The Jefferson Lecture itself was intriguing. The speaker was Drew Gilpin Faust, the president of Harvard. She was ostensibly speaking about the Civil War, but mostly spoke about war in general, which was fascinating. She started her speech with a description of attending a Civil War reenactment. She criticized it as, ironically, an attempt to forget the history and context and of the Civil War, while focusing on sewing all of the buttons on the uniform properly.

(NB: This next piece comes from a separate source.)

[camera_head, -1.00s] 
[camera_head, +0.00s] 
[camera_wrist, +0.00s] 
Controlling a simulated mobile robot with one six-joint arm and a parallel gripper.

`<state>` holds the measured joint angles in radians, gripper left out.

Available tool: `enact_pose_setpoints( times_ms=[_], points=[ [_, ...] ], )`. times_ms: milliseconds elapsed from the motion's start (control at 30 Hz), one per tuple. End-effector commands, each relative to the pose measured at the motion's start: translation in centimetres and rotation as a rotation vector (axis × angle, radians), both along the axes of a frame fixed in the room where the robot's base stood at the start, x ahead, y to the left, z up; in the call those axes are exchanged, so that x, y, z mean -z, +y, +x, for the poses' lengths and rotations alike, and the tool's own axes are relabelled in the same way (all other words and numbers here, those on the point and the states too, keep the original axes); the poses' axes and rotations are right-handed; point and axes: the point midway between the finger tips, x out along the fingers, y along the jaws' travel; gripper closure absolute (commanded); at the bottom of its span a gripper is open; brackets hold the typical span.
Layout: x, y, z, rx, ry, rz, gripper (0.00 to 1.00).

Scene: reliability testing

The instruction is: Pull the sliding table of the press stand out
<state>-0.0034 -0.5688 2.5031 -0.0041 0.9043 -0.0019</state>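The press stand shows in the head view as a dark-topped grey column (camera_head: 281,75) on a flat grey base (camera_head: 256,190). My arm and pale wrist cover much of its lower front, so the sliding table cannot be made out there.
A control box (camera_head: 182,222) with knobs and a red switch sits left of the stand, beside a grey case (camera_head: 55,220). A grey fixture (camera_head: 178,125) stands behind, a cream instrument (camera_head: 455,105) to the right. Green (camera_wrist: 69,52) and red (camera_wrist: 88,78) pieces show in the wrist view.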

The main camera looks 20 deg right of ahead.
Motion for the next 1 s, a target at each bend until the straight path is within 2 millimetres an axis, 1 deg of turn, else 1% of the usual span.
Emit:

She spoke about war as both something that distinguishes us from animals and as something that is inhumane. Narrative, or the attempt to tell stories about war, is both something that war resists (and so resists what is human about us--language) and something that war compels--it is an attempt to create meaning from chaos. She maintains both that war is incommunicable and that we must attempt to communicate it--that we must keep trying to tell a true story about war.
She hinted at poetry as a particularly good medium for communicating war, although she never came out and said it--she emphasized the use of images as effective (plus, the evening started with a reading of an [overly romantic] Walt Whitman poem, which made me happy). Okay, perhaps she didn't hint at poetry as the way to articulate war, but if I had given that lecture, I would have.
She maintained that war is a paradox--that it is both terrible and we love it. She talked about romanticized views of war as grand and noble and sublime and even able to put us in touch with the transcendent. She spoke about war as a struggle to pass the boundaries of the human. Honestly, I didn't understand the part about loving war. Is that a thing? Do people really love it for its own sake? That seems to me to be a huge problem (not something we should accept about humans)--war seems to me to be at best a necessary evil. It seems to me that romantic views of war are simply that--romantic. Do any people who actually fight in a war hold those romantic views of war still? How in the world does war push us toward the boundary of being human? Is war an attempt to be like God? To tie this to contemporary events, to quote the status message of countless of my facebook friends, from the Vatican statement on the death of Osama Bin Laden: "Faced with the death of a man, a Christian never rejoices, but reflects on the serious responsibility of everyone before God and man, and hopes and pledges that every event is not an opportunity for a further growth of hatred, but of peace." I think Christians should have a similar response to war.
She also talked about the narratives that we tell about war as informed by our contemporary concerns. She maintained that the way in which we talk about race's role in the Civil War depends on our contemporary view of race. This was part of her point that a true story about war can never be told--we need new narratives for new times (interestingly, this also means that there will always be a business of writing history). On the one hand, this is compelling--I believe in narrative and the revelation of truth within a particular context. On the other hand, her emphasis on narrative struck me as slightly post-modern--that all we have is narrative and that it is inevitably influenced by our contemporary concerns.
Drew Gilpin Faust (what a fancy name!--it reminded me of a name that a Georgetown student might have) also argued that the humanities as a whole emerge from and are tied up with war. I thought that this was an overstatement of the importance of the thing that she studies. This may have to do with my current obsession with Laurie Colwin, but I think that peace (and love!) does make darn good writing. Plus, at least in the creation story, love precedes war. This is my feminist critique of the speech--it leaves out women; in reality, women have to bear enough men to start fighting and killing each other.